The request: Pick out the lines containing "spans".

+ + +

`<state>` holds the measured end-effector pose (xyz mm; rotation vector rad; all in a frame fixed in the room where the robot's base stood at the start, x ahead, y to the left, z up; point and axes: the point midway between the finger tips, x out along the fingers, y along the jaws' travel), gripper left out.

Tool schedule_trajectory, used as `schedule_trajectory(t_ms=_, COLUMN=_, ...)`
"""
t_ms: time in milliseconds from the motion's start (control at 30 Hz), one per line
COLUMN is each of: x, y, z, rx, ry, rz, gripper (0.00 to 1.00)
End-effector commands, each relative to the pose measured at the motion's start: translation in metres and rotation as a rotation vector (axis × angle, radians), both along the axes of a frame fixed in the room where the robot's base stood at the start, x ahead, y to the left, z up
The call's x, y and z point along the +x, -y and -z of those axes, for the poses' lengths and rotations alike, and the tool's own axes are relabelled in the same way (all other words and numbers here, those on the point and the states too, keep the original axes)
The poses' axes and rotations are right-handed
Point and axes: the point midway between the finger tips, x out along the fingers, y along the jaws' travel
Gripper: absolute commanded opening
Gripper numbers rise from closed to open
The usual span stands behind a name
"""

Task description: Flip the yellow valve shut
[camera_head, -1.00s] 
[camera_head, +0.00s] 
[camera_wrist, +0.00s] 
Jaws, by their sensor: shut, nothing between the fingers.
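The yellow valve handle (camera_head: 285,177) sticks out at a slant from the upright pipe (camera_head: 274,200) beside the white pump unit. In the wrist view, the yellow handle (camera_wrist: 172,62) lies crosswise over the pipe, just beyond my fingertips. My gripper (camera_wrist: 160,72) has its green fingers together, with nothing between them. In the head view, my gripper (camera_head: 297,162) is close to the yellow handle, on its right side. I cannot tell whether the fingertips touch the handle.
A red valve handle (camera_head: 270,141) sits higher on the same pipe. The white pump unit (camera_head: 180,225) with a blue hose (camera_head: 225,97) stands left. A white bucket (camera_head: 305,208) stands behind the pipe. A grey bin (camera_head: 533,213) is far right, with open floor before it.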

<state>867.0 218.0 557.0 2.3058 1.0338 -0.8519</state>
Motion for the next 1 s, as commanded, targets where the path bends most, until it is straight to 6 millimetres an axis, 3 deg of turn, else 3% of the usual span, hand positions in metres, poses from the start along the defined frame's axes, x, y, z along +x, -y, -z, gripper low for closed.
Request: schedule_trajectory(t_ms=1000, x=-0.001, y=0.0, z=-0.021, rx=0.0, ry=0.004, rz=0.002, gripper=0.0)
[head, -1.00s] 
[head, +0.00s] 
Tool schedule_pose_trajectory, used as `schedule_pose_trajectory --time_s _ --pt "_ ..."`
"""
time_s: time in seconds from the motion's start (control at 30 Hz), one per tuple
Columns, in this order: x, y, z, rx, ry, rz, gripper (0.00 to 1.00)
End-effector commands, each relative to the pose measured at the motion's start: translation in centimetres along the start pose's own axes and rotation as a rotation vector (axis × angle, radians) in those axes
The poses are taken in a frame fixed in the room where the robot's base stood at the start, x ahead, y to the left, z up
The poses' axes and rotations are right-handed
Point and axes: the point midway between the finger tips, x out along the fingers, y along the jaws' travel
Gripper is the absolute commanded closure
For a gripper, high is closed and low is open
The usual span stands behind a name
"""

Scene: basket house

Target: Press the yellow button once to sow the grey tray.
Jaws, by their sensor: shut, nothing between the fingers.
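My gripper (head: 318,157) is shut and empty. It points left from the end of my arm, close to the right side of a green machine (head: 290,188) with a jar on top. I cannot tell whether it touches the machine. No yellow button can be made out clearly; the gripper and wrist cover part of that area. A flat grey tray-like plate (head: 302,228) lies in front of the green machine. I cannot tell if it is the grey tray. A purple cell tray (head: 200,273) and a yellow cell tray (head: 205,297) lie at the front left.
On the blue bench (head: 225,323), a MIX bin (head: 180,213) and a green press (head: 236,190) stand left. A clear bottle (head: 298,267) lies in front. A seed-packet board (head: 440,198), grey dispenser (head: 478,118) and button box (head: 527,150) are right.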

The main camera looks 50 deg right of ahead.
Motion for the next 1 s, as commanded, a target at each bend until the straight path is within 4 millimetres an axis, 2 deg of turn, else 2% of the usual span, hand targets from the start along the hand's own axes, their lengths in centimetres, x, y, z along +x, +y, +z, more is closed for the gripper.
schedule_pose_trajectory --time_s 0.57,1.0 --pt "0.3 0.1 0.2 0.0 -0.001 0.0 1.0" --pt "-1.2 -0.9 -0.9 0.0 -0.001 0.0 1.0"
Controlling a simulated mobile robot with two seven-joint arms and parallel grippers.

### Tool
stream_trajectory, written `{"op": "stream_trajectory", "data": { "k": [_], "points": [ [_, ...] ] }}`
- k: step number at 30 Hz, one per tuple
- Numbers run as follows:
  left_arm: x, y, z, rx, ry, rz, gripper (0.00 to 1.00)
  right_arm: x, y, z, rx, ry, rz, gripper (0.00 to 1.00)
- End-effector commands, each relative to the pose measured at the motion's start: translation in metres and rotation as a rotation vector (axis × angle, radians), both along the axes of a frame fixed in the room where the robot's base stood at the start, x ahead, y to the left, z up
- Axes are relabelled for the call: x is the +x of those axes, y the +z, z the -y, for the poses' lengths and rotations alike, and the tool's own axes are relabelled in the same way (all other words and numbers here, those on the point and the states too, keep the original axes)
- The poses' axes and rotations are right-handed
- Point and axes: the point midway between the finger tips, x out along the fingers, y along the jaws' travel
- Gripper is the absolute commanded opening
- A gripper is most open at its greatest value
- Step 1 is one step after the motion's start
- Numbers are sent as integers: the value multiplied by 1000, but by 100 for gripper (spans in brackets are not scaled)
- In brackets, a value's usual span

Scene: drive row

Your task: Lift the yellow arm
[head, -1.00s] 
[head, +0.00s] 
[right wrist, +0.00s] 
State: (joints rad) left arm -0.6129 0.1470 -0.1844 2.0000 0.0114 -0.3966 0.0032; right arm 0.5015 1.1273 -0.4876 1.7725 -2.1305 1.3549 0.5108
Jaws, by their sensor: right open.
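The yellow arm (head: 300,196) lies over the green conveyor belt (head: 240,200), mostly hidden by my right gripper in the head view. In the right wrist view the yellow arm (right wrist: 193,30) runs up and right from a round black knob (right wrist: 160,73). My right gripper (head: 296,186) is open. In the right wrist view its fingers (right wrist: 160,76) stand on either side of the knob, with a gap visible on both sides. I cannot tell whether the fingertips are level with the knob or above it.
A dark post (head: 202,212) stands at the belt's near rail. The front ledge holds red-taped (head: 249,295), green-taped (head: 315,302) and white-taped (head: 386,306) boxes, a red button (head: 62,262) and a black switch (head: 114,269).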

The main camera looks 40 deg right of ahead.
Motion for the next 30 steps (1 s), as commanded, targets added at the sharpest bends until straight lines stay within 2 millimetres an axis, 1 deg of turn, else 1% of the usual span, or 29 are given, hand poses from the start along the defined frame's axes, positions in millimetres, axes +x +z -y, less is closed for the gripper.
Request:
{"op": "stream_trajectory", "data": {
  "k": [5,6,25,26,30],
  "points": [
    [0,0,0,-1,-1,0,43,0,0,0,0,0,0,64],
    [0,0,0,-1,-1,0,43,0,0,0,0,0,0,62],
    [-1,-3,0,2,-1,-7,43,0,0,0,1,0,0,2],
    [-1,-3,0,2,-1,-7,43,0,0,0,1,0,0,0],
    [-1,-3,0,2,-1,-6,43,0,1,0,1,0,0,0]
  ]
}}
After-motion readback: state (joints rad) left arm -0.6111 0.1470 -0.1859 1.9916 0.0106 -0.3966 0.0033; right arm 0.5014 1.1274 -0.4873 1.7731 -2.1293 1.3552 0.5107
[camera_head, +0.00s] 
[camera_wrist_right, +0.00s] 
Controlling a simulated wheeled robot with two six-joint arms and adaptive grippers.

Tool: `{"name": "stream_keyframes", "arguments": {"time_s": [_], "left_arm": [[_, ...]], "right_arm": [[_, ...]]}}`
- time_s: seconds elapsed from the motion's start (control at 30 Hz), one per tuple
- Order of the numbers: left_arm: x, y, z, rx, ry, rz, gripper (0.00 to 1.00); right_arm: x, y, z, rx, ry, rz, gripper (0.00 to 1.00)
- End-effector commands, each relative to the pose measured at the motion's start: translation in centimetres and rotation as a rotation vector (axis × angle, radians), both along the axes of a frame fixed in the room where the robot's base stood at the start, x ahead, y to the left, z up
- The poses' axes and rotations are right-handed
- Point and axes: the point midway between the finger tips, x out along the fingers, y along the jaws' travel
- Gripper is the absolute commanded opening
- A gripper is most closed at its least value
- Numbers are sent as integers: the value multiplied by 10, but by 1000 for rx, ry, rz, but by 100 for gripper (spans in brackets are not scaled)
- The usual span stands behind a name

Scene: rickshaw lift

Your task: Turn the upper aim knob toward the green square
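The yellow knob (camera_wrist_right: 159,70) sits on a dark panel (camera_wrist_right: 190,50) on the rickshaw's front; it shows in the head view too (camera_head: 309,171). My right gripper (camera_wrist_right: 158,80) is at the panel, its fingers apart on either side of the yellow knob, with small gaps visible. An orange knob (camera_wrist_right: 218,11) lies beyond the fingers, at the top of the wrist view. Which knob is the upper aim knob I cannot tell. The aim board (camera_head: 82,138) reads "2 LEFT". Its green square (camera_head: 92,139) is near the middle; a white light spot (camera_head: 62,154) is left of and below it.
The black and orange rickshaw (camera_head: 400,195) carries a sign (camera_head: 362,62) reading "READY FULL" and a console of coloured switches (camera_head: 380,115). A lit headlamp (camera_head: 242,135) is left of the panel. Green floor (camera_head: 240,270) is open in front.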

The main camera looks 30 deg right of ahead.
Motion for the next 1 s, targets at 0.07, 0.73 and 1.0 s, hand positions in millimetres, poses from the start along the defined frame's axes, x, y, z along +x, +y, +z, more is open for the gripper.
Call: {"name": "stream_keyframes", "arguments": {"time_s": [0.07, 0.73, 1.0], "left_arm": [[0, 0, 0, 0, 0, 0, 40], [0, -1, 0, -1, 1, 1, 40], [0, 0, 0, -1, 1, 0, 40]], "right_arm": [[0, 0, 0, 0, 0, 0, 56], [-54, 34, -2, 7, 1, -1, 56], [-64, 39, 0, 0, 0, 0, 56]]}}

+ + +

Solution for this task:
- Numbers are sent as integers: the value multiplied by 1000, but by 100 for gripper (spans in brackets are not scaled)
- Numbers are sent as integers: the value multiplied by 10, but by 1000 for rx, ry, rz, but by 100 for gripper (spans in brackets are not scaled)

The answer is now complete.